◆ **Exercise task**: Go through the listing and return every line with "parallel" in it.

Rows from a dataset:
====

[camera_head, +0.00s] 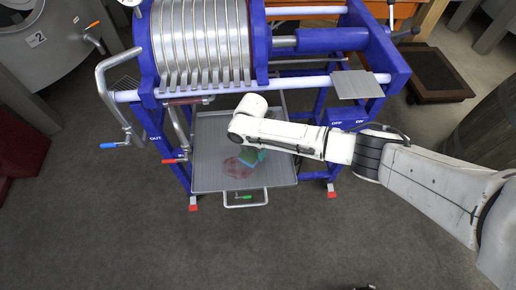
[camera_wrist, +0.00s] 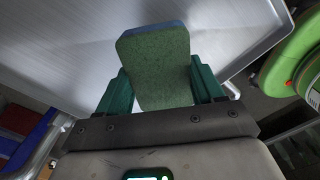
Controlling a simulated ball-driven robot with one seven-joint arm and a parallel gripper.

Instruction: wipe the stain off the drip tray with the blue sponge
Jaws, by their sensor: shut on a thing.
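The drip tray (camera_head: 215,135) is a flat grey metal tray under the blue-framed machine; it also fills the upper part of the wrist view (camera_wrist: 60,50). A reddish stain (camera_head: 236,168) shows on its lower middle part in the head view. My gripper (camera_wrist: 163,88) has green fingers shut on the sponge (camera_wrist: 157,70), which shows a green face and a blue layer along its far edge. In the head view my gripper (camera_head: 251,157) is over the tray beside the stain, partly covering it. The sponge's contact with the tray is hidden. The wrist view does not show the stain.
The blue frame (camera_head: 377,55) with metal plates (camera_head: 205,45) stands over the tray's far side. Bare floor (camera_head: 120,240) lies in front.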

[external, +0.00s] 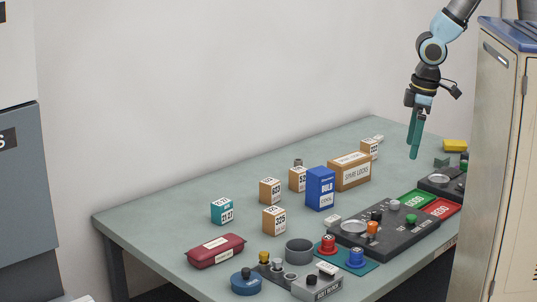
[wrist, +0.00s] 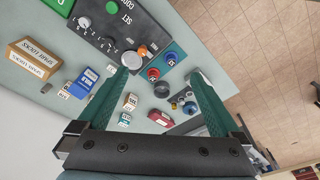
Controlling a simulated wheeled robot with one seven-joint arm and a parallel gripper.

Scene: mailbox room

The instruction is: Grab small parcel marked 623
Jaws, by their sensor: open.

====

◆ **Solved problem**:
Controlling a simulated ball-driven robot with one seven-joint arm and a parallel gripper.
Controlling a simulated wheeled robot with one seven-joint arm and a parallel gripper.

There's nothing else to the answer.